Gw nggak akan kasih lo artikel opini. Gw akan ngasih lo “contekan” lengkap, rangkuman super detail dari laporan yang paling ditunggu-tunggu di industri kita: e-Conomy SEA 2025.
Laporan ini dibuat oleh tiga raksasa: Google, Temasek, dan Bain & Company. Ini adalah edisi ke-10, dan temanya nggak main-main: “From Digital Decade to AI Reality”. Ini bukan lagi soal “potensi”, tapi soal gimana AI saat ini mengubah realitas di ASEAN.
Artikel ini akan jadi rangkuman 3000-an kata. Gw akan bedah semua data penting, temuan kunci, dan tren di setiap sektor, sedetail mungkin. Siapin kopi lo, kita mulai deep dive.
Rangkuman Eksekutif: Poin Utama Laporan e-Conomy SEA 2025
Sebelum kita bedah per sektor, ini gambaran besarnya. Laporan ini nggak cuma ngebahas 6 negara (SEA-6) kayak biasanya.
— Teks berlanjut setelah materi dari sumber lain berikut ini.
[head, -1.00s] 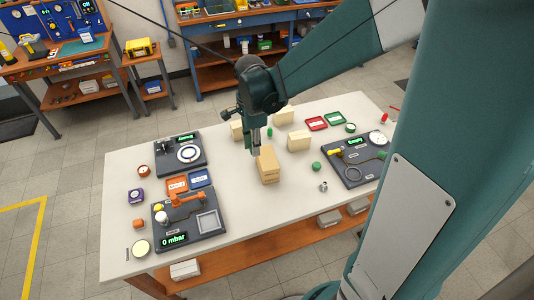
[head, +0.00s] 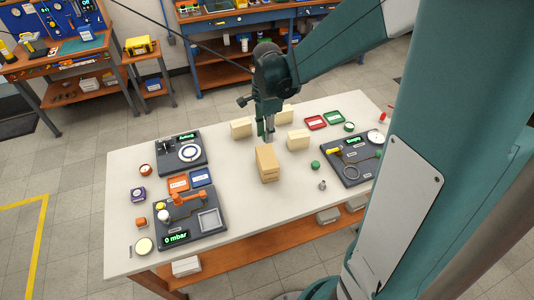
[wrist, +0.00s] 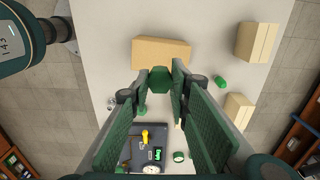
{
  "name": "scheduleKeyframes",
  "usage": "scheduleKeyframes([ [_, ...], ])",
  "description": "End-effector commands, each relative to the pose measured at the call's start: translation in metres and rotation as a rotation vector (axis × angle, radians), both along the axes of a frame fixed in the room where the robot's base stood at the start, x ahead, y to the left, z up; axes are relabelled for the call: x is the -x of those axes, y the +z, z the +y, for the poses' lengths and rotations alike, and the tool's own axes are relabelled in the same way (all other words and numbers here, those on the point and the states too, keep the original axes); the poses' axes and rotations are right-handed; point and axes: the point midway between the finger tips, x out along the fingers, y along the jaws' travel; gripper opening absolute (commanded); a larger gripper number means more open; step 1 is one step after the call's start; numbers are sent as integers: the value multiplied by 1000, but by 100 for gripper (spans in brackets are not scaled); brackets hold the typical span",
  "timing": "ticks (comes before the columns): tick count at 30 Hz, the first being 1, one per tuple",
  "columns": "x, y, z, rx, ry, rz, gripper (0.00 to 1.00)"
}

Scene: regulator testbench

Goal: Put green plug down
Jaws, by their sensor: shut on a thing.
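My gripper (head: 267,137) is above the pale table, just behind the tan block at the middle. In the wrist view my gripper (wrist: 160,80) is shut on a dark green plug (wrist: 159,75), seen end-on between the fingertips beside the tan block. How high the plug is above the table is hard to tell. Another small green cylinder (wrist: 221,82) stands on the table between the pale blocks. A green knob-like piece (head: 315,165) sits right of the tan block. A green tray (head: 334,117) lies at the back right.
The tan block (head: 267,163) is close to my gripper. Pale blocks (head: 241,128), (head: 298,139) stand around it. A red tray (head: 315,122) adjoins the green one. Test devices (head: 190,220), (head: 180,154), (head: 352,165) occupy both sides. The front middle table (head: 260,205) is clear.

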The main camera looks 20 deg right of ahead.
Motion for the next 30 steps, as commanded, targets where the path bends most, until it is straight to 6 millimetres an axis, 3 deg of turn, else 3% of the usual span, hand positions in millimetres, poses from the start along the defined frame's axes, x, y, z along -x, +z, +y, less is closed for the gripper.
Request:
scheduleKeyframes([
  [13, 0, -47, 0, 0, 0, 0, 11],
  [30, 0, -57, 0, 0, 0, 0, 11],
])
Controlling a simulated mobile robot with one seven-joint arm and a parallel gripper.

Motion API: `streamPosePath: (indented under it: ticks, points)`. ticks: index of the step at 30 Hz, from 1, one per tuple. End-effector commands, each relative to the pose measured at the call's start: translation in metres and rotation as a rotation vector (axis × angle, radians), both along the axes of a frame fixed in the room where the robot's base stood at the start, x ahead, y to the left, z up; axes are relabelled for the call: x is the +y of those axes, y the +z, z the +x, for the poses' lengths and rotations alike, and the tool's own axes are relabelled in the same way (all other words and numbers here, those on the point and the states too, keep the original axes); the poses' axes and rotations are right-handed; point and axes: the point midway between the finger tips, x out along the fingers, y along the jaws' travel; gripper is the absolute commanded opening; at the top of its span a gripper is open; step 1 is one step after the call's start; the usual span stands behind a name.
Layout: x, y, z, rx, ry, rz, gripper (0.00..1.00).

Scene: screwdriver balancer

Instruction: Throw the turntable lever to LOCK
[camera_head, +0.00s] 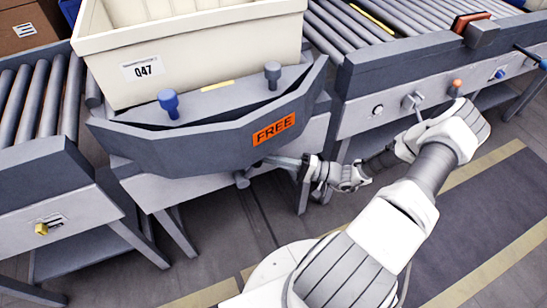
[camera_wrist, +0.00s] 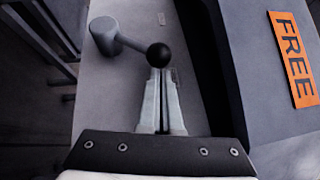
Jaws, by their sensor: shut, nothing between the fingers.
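The turntable lever (camera_wrist: 132,44) shows in the wrist view as a grey arm running from a round grey hub (camera_wrist: 104,34) to a black ball knob (camera_wrist: 158,54). My gripper (camera_wrist: 159,74) is shut and empty, its fingertips right at the knob; I cannot tell whether they touch it. In the head view my gripper (camera_head: 272,161) is at the front of the turntable, below the orange FREE sign (camera_head: 273,129). The lever's hub (camera_head: 242,181) shows there, and the knob is too small to make out. The sign also shows in the wrist view (camera_wrist: 293,58). No LOCK sign is visible.
Roller conveyors adjoin left (camera_head: 40,105) and right (camera_head: 370,30). A side panel with knobs (camera_head: 415,100) is at right.

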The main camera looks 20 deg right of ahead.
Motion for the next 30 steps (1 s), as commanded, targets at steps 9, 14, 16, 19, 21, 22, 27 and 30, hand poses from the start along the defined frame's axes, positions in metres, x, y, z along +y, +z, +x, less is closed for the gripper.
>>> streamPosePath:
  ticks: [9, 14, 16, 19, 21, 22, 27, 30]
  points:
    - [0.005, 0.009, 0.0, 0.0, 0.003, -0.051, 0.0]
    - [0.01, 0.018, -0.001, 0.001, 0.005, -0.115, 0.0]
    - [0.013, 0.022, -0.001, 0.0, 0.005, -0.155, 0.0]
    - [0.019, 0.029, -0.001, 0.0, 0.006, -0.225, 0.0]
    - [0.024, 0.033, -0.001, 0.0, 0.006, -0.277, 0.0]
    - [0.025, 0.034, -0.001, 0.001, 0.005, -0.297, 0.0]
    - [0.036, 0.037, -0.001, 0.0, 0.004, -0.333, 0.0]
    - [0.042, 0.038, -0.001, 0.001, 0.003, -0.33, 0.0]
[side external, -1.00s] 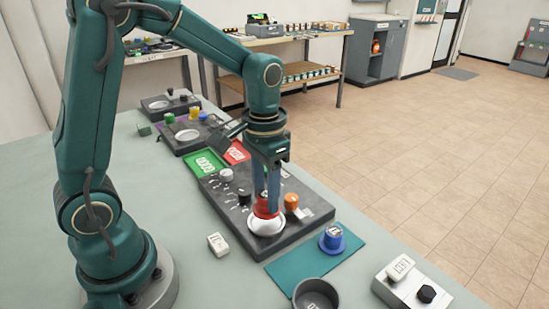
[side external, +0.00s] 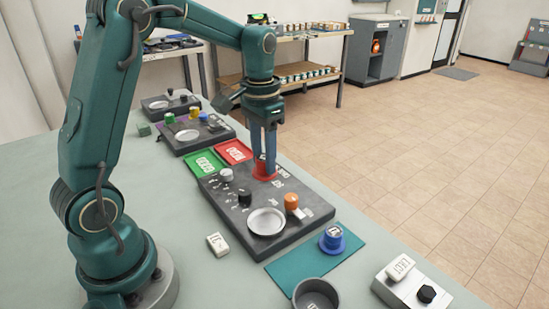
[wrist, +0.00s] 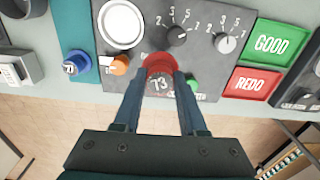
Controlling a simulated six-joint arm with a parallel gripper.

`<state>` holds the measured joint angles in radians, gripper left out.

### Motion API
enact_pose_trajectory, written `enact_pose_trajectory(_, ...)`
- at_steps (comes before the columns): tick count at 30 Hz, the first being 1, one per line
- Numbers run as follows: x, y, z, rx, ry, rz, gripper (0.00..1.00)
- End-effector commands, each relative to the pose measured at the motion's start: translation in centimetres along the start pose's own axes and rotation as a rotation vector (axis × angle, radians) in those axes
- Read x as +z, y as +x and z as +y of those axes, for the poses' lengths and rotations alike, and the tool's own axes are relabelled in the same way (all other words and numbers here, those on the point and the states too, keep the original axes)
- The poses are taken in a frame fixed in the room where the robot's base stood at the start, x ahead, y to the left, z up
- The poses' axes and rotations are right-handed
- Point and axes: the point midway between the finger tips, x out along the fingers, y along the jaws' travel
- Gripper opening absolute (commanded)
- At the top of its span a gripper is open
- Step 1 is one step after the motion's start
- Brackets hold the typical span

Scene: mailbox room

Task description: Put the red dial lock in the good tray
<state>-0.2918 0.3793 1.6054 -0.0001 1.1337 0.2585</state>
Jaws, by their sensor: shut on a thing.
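My gripper (side external: 264,160) is shut on the red dial lock (side external: 266,173), which is upright and appears to be held above the dark panel. In the wrist view, the red lock (wrist: 159,64) sits between the two fingertips (wrist: 160,85), with a dark face marked 13. The green good tray (side external: 205,164) lies at the far left end of the panel, left of my gripper, and is empty. It also shows at the upper right of the wrist view (wrist: 290,30). The red redo tray (side external: 233,151) lies beside it, closer to the lock, also empty.
The dark panel (side external: 247,240) carries a bare white round dish (side external: 266,221), knobs and an orange knob (side external: 291,202). A blue dial lock (side external: 332,239) stands on a teal mat (side external: 300,270). A grey cup (side external: 315,293) and a white block (side external: 217,244) stand nearby.

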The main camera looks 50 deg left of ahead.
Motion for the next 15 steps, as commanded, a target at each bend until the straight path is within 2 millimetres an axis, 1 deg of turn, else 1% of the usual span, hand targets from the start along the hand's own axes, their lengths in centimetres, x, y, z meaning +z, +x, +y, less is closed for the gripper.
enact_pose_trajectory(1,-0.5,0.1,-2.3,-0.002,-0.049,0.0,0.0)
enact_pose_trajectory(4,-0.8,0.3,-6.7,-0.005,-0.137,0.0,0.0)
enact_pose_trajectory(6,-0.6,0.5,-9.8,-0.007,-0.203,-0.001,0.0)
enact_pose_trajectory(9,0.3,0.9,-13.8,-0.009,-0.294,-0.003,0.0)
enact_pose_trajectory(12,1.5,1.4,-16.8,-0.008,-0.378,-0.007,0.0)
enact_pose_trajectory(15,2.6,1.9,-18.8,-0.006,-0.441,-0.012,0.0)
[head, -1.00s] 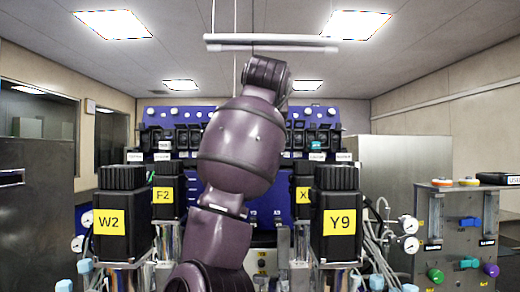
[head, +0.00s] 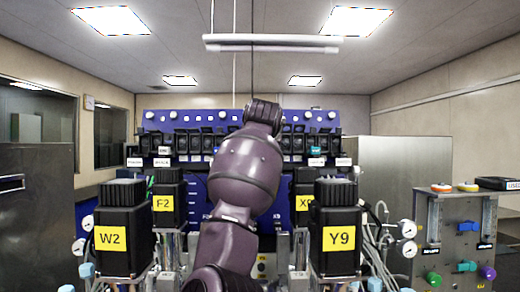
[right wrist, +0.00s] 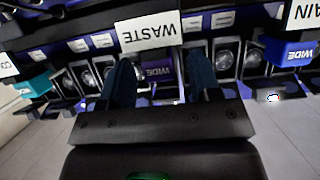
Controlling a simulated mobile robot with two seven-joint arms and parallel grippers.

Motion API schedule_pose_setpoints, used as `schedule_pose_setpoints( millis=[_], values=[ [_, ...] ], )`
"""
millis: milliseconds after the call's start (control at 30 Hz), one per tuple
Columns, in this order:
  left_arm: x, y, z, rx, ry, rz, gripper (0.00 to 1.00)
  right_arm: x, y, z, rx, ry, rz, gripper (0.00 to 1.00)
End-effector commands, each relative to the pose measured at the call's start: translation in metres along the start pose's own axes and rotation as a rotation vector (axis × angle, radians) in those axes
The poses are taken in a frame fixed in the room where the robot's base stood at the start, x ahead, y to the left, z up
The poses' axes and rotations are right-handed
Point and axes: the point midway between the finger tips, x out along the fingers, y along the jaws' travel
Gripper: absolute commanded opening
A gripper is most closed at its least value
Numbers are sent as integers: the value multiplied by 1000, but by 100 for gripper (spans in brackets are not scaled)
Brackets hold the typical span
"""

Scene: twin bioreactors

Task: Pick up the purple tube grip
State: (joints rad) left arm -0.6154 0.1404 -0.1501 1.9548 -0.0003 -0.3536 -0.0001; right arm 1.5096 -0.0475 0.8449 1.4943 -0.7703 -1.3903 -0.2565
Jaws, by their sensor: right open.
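The purple tube grip (right wrist: 158,72), marked WIDE, shows in the right wrist view. It sits in the row of holders below the WASTE sign, between the fingers of my right gripper (right wrist: 160,80). The gripper is open, with one dark blue finger on each side and a gap to the grip. I cannot tell how deep the fingers reach around it. In the head view my arm rises up the middle toward the blue rack and covers its centre; the grip cannot be made out there. My left gripper is not in view.
A bluer grip marked WIDE (right wrist: 295,53) and a teal grip (right wrist: 34,86) sit in the same row. The blue rack (head: 200,116) stands behind black units labelled W2 (head: 122,215) and Y9 (head: 337,212). A gauge panel (head: 455,235) stands at right.

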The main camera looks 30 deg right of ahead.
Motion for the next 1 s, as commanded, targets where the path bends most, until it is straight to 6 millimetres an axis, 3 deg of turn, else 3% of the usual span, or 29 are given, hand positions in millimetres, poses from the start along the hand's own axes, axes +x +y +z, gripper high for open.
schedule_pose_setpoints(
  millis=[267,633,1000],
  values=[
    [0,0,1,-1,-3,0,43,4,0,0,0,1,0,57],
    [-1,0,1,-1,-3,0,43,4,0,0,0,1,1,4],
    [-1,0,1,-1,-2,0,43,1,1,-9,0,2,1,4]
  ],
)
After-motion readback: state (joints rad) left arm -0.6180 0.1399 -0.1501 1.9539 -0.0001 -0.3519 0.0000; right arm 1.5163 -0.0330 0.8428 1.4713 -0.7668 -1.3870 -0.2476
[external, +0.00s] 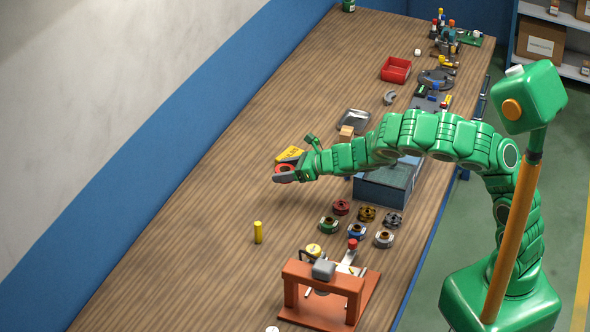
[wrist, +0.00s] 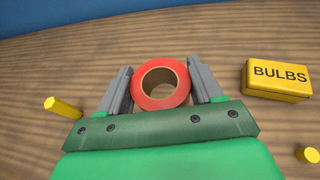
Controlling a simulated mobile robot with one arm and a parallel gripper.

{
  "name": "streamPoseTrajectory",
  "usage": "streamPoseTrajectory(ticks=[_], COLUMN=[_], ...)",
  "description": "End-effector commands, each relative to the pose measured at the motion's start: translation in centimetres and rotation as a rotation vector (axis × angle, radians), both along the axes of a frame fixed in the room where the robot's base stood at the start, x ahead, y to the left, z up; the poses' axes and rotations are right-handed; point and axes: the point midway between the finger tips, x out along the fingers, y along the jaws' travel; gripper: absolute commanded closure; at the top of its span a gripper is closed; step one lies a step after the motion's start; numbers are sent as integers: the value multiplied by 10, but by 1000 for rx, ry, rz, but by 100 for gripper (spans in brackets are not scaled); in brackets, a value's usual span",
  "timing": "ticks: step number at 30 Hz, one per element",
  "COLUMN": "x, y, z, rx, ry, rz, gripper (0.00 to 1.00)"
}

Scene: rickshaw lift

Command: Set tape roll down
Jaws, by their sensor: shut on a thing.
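The tape roll is a red ring with a tan core. In the wrist view the tape roll (wrist: 160,101) sits between the two grey fingers of my gripper (wrist: 163,88), which is shut on it. In the external view my gripper (external: 281,175) reaches out over the wooden workbench (external: 205,215), and the red tape roll (external: 286,168) shows partly at its fingers. I cannot tell whether the roll touches the bench top or is held just above it.
A yellow box marked BULBS (wrist: 277,79) lies right of the gripper in the wrist view. A yellow cylinder (external: 258,232) stands nearer the front. Several coloured spools, an orange fixture (external: 325,275) and a blue-grey box (external: 384,185) stand to the right. The bench's left side is clear.

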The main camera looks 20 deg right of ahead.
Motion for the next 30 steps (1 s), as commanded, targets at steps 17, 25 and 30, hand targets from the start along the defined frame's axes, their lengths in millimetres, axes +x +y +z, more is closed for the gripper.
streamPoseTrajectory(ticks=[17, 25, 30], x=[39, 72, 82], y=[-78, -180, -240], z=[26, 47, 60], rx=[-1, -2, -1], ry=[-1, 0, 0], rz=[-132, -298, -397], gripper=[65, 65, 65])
Sekarang cakupannya diperluas ke ASEAN-10, mencakup Brunei, Kamboja, Laos, dan Myanmar.
Metodologi risetnya komprehensif, menggabungkan data Google Trends, analisis Bain, insight Temasek, data dari mitra riset, dan wawancara ahli.
Ini dia poin-poin utamanya:
- Momentum Tetap Terjaga: Ekonomi digital SEA berada di jalur yang kuat untuk melampaui $300 miliar GMV.
- Pertumbuhan Stabil: GMV dan pendapatan (revenue) sama-sama tumbuh stabil di kisaran 15% dari tahun ke tahun (YoY).
- Monetisasi Berhasil: Pertumbuhan pendapatan sekarang mengimbangi pertumbuhan GMV. Artinya, perusahaan digital nggak cuma “bakar duit”, tapi beneran fokus cari untung.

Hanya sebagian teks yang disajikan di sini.